On 04. 06. 21 18:56, Paul Vixie wrote:
On Fri, Jun 04, 2021 at 12:22:10PM -0400, Anthony Lieuallen via dns-operations 
wrote:
This is a question of being parent- vs. child- centric.  The parents in the
DNS tree delegate correctly.  The fact that the children delegate
incorrectly can be a small or non-issue depending on resolver.

those NS RRs are authoritative at the apex of the child, but not at the leaf of
the parent. this means they have higher credibility, and also that they can be
DNSSEC signed and validated. credibility and validity _matter_.

Google Public DNS uses only parent delegations (
https://developers.devsite.corp.google.com/speed/public-dns/docs/troubleshooting/domains#delegation
).  Largely for issues like this: the child delegations can be wrong, but
for the domain to work at all, the parent delegations must be correct.

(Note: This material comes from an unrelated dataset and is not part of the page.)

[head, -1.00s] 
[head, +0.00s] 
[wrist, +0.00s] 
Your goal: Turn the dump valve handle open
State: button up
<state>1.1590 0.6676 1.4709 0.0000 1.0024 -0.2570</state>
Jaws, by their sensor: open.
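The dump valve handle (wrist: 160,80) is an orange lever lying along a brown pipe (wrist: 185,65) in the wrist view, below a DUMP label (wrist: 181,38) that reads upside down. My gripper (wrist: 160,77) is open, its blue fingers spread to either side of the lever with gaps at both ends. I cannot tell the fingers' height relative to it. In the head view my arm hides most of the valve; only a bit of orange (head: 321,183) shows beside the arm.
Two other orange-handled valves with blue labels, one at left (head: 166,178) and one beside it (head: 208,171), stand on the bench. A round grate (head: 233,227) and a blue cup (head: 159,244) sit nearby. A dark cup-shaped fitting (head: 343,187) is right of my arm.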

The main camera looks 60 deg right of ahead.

without broad and deep failure, the quality of apex NS names will never improve.

(Resolvers that choose to use child delegations will likely in this case
discover that these delegations are bogus, and be left with only the valid
delegations, from the parent.)

at which point they should return SERVFAIL. failure _matters_.


Personally, with all the experience we have in 2021, I find the historic decision to put authoritative NS RRs to the child side to be a poor choice, to the point of being indefensible.

As Anthony points out, the parent version of NS has to work anyway. It forces me to think a better course of action would be ignoring child-side NS instead of adding complex asynchronous code paths to validate child NS, which is not technically needed.

I mean - why waste resources on improving something which is not even needed?

(To be clear: This is my personal opinion, and I'm sure some of my colleagues at ISC will disagree violently.)